China and India seem to understand this concept. They are sending their students to study abroad, to develop not only their skills, but more importantly, their worldviews.
Will western countries be able to continue to develop revolutionary new technology that includes the world’s population? Or will we be left behind in ignorance of the bigger picture of what people actually need and want? Will you develop yourself as an individual to see the opportunities right in front of you? Or will you always not know what you don’t know?
I created Bookform software to stimulate new family and community dialogues, so young people can open their eyes to other people’s perspectives and other people’s normal and develop empathy.
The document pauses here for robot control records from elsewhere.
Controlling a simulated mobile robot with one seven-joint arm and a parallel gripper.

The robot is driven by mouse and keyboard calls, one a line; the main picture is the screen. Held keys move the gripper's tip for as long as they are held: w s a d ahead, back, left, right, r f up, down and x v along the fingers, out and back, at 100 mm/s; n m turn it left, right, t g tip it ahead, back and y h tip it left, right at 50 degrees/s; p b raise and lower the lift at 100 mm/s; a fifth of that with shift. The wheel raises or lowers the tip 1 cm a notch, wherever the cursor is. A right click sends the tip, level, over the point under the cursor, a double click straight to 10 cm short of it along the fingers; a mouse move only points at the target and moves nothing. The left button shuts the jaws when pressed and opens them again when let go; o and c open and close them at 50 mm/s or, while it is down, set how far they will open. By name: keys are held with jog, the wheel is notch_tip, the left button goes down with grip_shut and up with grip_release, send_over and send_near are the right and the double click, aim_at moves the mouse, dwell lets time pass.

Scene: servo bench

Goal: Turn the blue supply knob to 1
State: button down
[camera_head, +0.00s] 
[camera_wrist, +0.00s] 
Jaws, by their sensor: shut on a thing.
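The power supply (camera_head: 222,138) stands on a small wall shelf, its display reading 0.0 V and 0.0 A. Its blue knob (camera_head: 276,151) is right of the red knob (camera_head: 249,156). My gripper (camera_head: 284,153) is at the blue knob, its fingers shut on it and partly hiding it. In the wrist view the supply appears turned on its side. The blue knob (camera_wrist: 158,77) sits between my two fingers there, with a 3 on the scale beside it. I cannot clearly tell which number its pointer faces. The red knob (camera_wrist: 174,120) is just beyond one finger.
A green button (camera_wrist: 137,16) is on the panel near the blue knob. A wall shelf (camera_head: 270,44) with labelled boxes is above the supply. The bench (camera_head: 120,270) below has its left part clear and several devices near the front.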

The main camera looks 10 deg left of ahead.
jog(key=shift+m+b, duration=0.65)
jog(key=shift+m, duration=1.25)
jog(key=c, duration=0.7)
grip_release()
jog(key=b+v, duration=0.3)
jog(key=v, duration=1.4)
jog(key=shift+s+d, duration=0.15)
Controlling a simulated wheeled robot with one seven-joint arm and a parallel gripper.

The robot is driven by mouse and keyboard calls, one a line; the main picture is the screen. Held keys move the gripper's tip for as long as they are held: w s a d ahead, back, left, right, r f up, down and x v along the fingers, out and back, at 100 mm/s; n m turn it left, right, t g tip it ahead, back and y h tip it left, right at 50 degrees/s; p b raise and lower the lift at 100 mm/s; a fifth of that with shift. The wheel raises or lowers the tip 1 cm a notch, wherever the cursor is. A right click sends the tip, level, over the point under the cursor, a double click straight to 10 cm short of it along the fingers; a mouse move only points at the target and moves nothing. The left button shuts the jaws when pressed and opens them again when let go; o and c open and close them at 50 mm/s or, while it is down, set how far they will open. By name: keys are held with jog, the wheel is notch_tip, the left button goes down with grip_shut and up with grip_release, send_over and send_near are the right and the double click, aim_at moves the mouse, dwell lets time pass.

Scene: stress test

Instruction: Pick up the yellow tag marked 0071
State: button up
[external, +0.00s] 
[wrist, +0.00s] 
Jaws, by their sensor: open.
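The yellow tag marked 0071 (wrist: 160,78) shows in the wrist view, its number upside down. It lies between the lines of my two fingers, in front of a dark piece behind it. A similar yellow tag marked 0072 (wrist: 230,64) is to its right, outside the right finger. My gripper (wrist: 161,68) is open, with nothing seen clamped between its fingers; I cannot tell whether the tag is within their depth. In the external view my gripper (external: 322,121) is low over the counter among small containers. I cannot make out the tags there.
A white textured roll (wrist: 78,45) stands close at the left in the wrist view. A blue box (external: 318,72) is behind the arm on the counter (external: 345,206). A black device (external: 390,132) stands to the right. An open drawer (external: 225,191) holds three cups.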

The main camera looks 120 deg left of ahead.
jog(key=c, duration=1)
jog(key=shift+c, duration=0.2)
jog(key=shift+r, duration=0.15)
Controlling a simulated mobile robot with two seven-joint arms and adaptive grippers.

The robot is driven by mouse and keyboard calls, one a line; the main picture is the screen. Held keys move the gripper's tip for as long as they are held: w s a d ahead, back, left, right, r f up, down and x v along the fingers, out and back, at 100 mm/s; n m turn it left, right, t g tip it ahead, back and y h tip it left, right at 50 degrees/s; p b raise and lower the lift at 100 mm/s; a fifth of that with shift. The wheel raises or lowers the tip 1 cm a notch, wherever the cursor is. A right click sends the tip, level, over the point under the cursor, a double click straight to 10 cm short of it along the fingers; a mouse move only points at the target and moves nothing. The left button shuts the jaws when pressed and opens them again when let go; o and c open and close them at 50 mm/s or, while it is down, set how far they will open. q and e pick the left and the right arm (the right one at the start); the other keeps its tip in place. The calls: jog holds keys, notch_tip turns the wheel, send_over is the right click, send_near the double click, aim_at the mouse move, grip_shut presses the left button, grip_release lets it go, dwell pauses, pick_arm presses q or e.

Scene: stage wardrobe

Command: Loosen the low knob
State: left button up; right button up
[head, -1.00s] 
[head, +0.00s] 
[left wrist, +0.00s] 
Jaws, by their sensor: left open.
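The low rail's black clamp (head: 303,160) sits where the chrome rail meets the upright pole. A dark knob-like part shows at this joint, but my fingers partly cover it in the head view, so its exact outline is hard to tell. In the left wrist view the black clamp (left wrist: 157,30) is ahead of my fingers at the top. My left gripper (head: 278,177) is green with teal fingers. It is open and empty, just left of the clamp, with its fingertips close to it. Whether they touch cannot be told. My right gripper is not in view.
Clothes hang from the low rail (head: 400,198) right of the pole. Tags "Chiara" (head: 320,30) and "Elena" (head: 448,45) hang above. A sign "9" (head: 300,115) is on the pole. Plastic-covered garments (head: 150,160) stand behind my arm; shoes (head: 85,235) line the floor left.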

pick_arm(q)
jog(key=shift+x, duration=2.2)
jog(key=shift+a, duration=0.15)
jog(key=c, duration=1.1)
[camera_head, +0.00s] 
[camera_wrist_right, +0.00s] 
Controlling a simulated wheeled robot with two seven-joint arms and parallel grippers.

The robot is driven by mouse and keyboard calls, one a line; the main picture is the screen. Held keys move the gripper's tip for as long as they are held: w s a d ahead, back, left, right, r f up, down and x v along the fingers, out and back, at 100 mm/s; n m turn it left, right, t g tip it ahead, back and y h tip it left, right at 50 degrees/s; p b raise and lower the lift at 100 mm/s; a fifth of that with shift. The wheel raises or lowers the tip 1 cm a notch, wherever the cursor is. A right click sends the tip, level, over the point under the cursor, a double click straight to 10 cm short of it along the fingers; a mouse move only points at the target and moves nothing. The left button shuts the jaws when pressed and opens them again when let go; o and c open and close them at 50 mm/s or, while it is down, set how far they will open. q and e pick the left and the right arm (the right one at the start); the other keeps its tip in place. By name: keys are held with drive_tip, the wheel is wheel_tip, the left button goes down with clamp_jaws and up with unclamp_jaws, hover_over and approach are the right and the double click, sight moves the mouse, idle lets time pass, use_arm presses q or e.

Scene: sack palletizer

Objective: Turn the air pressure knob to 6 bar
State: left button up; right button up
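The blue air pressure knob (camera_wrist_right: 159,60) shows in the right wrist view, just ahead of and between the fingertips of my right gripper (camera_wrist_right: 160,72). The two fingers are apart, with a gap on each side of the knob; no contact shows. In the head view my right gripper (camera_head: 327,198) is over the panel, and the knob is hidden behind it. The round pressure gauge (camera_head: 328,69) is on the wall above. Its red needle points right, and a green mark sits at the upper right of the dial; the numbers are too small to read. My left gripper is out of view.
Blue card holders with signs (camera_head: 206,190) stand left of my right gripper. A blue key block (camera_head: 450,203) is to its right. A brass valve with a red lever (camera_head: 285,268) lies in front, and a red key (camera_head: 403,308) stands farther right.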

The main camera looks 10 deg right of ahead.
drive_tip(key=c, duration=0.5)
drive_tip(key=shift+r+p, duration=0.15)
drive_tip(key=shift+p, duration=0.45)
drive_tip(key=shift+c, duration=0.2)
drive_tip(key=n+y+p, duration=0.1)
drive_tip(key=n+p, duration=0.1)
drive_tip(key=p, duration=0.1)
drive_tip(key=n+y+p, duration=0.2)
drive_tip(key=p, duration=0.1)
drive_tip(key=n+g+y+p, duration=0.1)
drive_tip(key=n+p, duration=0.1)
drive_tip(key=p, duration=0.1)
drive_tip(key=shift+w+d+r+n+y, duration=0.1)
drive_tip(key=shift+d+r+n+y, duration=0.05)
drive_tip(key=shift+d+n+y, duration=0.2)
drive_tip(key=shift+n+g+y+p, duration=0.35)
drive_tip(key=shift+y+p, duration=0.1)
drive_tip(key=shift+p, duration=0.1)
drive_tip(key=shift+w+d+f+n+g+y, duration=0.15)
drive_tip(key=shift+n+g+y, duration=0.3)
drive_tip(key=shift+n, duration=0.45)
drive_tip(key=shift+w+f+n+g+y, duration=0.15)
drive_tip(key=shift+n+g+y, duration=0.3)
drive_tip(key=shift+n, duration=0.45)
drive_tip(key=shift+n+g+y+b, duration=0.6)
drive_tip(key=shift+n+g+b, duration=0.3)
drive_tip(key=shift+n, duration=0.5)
If we start these conversations early enough, everyone will grow up to realise that there are many paths to achieving social cohesion, sustainable & profitable business and, hopefully, become a good ancestor. See the ‘Write of Passage’ project.
Alan Cooper Bio:
In 2017, Alan and his wife, Sue, sold Cooper, the company they had founded 25 years earlier. It was the very first interaction design consulting firm. Early on he established the basic design methods that are used across the industry today and helped to popularize the notion that digital technology shouldn’t terrorize its human users. In particular, his invention, design personas, is almost universally used in the field. He shared his tools, knowledge, and experience in two best-selling books, still in print and widely referenced. The company’s new owners are a European design firm, Designit, owned by Wipro, a tech company based in Bangalore, India.
In 1988 Alan invented a dynamically extensible visual programming tool and sold it to Bill Gates, who released it to the world as Visual Basic, arguably the most successful programming language ever. This is how Alan earned the sobriquet, “The Father of Visual Basic.” He started his first software company in 1976 and produced what has been called “The first serious business software for microcomputers.”
In 2017, Alan was named a Fellow of the Computer History Museum in Silicon Valley, California. In 1998 he was named a Visionary by the Silicon Valley Forum, and in 1995 Bill Gates named him the first Windows Pioneer.
In 2011, Cooper left Silicon Valley to live on a 50-acre former dairy farm in the rolling hills north of San Francisco where he continues to advocate for more humane technology.